I work on a team that has had a lot of turnover in the last couple of years. Although our company is very big, over time I have learned who to call to get things done. I am now considered our team’s “answer lady.”

The situation has slowly morphed into people asking me to forward their email instead of taking the next step themselves. I now spend time taking care of a lot of tasks that aren’t mine. In addition, my boss has had a lot going on in her personal life, so I frequently fill in for her.

I recently realized a lot of small things have added up to me doing so much more than I think is fair, and I am starting to get annoyed. How do I push back when my co-workers try to fob their work off on me? And how do I tell my boss I can’t fill in as much as she’d like? I have my own personal life to attend to, after all.

Answer Lady 


Dear Answer Lady,

How do you push back? How do you tell your boss enough is enough?

Directly, clearly, and kindly, but firmly. That’s how.

You are training your co-workers to believe you will take care of things they don’t know how (or want) to do. You are training your boss to believe you can do your job and hers, too. So cut it out.

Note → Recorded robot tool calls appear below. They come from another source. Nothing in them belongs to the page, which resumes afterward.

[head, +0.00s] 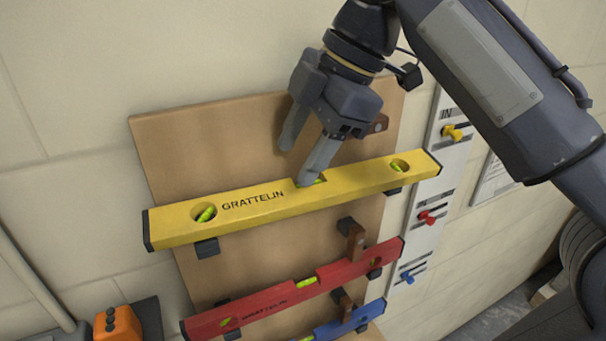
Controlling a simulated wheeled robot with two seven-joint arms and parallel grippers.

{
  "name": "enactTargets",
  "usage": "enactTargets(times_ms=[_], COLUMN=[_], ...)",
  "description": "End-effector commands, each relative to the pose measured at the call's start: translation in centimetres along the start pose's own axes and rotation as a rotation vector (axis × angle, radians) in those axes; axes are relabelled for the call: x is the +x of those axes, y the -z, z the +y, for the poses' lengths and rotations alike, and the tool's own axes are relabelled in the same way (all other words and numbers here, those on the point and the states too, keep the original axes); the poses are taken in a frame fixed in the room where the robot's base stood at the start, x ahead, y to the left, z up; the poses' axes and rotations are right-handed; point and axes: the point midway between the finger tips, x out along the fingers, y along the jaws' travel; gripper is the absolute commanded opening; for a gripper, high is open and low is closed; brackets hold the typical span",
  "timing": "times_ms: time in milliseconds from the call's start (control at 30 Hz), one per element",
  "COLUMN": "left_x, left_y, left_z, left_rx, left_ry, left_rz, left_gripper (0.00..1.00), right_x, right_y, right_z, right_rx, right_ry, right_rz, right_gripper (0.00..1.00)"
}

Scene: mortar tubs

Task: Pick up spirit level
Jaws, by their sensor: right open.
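A yellow spirit level (265,207) marked GRATTELIN rests on dark pegs at the top of a wooden board on the wall, tilted up to the right in the picture. A red spirit level (275,300) hangs below it, and part of a blue spirit level (345,323) shows lower still. My right gripper (303,160) is open at the yellow level's upper edge, near its middle vial. One finger overlaps the level's middle in the picture; the other is up and left, in front of the board. I cannot tell whether it touches. My left gripper is out of view.
The wooden board (215,145) is fixed to a pale block wall. Wooden catches (352,240) stick out near the lower levels. A white strip (418,210) with coloured knobs is to the right. An orange object (118,324) sits at the lower left.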

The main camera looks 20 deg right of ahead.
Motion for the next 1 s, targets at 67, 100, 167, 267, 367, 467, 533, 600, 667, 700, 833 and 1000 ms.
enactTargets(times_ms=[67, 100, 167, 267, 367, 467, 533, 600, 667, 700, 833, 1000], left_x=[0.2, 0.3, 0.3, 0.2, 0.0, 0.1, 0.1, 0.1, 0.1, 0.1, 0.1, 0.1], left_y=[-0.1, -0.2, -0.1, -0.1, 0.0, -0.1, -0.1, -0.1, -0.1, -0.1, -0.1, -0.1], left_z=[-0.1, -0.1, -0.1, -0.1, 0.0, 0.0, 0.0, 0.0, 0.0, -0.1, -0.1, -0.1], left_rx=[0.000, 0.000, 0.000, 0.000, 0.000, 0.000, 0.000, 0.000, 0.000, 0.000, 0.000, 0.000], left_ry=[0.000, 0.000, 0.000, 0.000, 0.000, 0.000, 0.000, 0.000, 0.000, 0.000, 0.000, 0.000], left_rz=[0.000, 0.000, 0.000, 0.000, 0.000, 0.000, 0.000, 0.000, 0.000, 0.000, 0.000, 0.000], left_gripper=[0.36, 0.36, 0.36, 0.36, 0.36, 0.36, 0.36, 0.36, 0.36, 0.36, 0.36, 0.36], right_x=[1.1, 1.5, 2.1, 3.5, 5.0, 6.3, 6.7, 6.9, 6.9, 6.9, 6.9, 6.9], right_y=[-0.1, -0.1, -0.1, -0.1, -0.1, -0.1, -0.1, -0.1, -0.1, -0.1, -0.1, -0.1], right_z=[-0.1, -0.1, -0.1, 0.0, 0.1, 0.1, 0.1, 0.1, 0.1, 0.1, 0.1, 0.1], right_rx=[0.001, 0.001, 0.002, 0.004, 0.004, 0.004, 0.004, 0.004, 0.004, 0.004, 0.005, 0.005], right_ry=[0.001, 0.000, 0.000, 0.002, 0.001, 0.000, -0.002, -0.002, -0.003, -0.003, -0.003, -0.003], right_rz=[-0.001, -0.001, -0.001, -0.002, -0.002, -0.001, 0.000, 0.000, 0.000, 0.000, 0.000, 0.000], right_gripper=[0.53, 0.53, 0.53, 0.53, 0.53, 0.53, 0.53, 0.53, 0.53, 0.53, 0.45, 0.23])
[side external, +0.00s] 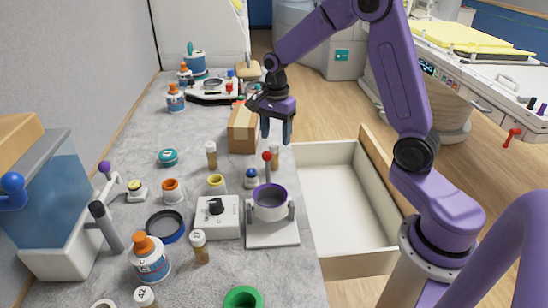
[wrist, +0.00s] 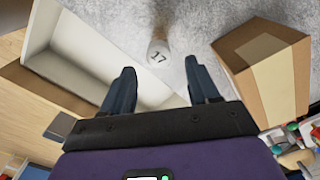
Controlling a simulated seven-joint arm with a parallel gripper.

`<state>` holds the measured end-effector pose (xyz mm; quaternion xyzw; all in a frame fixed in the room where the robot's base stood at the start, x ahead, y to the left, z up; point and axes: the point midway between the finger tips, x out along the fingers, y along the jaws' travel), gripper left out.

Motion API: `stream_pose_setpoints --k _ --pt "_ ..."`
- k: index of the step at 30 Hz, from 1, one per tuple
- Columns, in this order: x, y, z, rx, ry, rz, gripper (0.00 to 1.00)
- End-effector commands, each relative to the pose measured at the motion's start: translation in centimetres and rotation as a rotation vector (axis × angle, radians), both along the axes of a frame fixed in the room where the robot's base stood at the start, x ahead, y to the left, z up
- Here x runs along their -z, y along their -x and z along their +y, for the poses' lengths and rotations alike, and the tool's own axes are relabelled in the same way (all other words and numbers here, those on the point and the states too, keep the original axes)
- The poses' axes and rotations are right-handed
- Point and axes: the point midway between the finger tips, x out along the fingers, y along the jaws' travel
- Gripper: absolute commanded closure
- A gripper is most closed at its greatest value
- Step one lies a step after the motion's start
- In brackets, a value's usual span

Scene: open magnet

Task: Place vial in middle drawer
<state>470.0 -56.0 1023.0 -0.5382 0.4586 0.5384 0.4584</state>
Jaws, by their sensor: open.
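A vial with a white cap marked 17 (wrist: 158,52) stands upright on the grey counter in the wrist view, just beyond my fingertips and roughly between them. In the side view an amber vial (side external: 275,152) stands below my gripper, partly hidden by a red-knobbed stick. My gripper (side external: 276,130) is open and empty, pointing down above the counter's right edge; its two dark fingers (wrist: 161,85) are apart in the wrist view. A white drawer (side external: 345,200) is pulled out to the right of the counter and looks empty; its inside also shows in the wrist view (wrist: 85,50). Which level it is cannot be told.
A cardboard box (side external: 242,130) stands close beside my gripper, also in the wrist view (wrist: 265,62). Other vials (side external: 211,155) (side external: 199,247), a white dial device (side external: 215,216) and a purple-rimmed pot (side external: 270,202) crowd the counter. Floor lies beyond the drawer.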

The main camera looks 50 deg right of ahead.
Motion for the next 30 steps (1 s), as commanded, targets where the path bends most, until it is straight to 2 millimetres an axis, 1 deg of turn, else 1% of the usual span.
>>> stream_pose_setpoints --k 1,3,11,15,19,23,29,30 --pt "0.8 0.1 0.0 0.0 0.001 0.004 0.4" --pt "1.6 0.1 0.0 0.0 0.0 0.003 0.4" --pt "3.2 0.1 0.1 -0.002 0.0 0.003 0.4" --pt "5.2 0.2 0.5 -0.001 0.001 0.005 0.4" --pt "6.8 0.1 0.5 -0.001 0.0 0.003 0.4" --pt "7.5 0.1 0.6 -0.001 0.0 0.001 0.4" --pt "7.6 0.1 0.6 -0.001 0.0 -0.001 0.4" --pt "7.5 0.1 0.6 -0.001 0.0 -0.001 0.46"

I don’t want to sound like I’m blaming you—I’m not. This happens to most people whose first impulse is to be helpful until they realize they have created a problem for themselves. The problem is if you send the message that it is okay for someone to do something, they will keep doing it for as long as you allow it. So you must stop allowing it.

This might be uncomfortable and challenging at first because you have to set new expectations and retrain people, which will be inconvenient for them. You may even find that some folks get upset—but remember, the only people who get upset with you for setting boundaries are the people who benefit from your not having them. If you shy away from conflict, which I suspect is the case, this will certainly be unpleasant. But a moment of unpleasantness in exchange for not being annoyed all the time is worth it.

Next time a co-worker assumes you will take the next steps, clearly state who they should speak with and ask them to let you know how things work out. Do not volunteer to take over, forward an email, or get involved. Just stop taking on other people’s work.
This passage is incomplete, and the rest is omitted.